Aristotle’s hold on the Christian imagination began to loosen when some scholars pointed out that a universe with only one world implied limits on the creative powers of God. In 1277, Etienne Tempier, the bishop of Paris, issued a proclamation declaring Aristotle’s terrestrial/celestial dichotomy a heresy. This precipitated a sea change in attitudes toward other worlds and alien life. Many Christian scholars began breaking from Aristotle, and numerous treatises were published arguing that God could make as many worlds as he damn well pleased. He is, after all, God.
Was the existence of alien life forbidden by the uniqueness of Christ’s incarnation or required by God’s omnipotence.
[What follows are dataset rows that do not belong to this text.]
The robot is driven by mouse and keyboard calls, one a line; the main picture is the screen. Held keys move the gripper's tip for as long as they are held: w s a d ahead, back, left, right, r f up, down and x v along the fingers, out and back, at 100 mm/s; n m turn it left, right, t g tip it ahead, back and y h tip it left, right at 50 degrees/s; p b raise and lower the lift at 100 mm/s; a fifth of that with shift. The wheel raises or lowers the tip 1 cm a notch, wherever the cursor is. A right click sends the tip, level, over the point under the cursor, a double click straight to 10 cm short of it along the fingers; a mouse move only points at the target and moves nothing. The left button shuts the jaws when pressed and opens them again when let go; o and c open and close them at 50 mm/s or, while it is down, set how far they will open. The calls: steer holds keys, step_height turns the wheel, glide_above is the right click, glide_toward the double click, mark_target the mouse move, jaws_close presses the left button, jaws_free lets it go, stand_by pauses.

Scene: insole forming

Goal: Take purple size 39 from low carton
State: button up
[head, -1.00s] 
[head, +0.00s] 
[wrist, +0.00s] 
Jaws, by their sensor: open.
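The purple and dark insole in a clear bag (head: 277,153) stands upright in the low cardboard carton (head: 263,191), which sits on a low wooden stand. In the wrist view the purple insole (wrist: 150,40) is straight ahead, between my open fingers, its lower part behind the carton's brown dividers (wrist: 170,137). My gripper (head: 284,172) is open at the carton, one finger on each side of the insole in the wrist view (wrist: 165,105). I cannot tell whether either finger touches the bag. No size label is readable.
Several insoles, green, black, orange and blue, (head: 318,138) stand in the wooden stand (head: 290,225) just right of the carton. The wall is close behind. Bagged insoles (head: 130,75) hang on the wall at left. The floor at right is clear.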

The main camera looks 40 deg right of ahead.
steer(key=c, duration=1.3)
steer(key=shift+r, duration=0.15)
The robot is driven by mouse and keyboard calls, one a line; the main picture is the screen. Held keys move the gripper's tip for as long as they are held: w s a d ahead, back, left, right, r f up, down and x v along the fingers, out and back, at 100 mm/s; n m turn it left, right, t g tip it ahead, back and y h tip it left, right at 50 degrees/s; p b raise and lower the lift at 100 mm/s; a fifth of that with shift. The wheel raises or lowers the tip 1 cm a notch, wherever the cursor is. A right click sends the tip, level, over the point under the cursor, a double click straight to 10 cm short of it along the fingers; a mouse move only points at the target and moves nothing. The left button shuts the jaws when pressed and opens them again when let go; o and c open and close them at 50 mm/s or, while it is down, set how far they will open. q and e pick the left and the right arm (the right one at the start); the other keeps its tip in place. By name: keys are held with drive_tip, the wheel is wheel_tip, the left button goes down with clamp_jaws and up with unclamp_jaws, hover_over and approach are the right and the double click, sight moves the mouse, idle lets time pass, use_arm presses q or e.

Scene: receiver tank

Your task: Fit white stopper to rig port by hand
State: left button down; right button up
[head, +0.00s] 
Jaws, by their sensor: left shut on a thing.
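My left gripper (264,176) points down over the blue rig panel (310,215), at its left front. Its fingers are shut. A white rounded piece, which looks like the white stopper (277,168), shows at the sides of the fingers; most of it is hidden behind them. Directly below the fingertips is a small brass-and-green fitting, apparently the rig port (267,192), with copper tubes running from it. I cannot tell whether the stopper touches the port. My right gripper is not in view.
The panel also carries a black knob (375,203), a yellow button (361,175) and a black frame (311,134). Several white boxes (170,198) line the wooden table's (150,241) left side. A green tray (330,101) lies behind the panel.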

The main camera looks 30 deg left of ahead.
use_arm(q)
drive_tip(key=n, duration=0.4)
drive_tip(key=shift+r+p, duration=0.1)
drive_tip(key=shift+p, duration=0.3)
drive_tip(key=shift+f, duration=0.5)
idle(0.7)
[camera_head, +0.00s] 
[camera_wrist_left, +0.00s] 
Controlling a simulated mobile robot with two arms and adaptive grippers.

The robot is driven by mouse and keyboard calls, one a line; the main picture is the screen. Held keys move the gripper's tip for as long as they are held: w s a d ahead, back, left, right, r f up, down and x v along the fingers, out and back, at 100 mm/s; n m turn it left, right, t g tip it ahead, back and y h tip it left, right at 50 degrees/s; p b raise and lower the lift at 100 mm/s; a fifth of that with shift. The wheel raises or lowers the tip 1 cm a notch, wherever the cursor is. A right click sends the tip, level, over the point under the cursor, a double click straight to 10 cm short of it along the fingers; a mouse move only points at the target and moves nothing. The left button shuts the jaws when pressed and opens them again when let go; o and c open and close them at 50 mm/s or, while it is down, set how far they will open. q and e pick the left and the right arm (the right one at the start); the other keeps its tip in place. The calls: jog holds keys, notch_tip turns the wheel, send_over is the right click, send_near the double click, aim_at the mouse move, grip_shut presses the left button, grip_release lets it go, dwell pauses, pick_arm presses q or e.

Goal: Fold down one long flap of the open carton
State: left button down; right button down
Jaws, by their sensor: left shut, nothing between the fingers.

In 1440 Nicholas of Cusa, a German ecclesiastic, wrote Of Learned Ignorance, a widely celebrated book that exuberantly rejected Aristotle’s hierarchical, Earth-centered cosmology, advocating in its place a universe bustling with life on every star. But Cusa was not scorned by the Church hierarchy for his belief in life elsewhere. On the contrary, after writing Of Learned Ignorance Cusa was made a cardinal. So why did the Church celebrate Cusa, and, 150 years later, condemn Galileo?
There are several reasons. First, Galileo was somewhat of a tactless boor – a quality often left out of the Galileo myth – and his obnoxiousness helped seal his fate.
Grinspoon also mentions Giordano Bruno’s role in ‘poisoning the waters’ prior to Galileo, by “encouraging the Church authorities to associate Copernicanism with flagrant anti-Christian agitation”.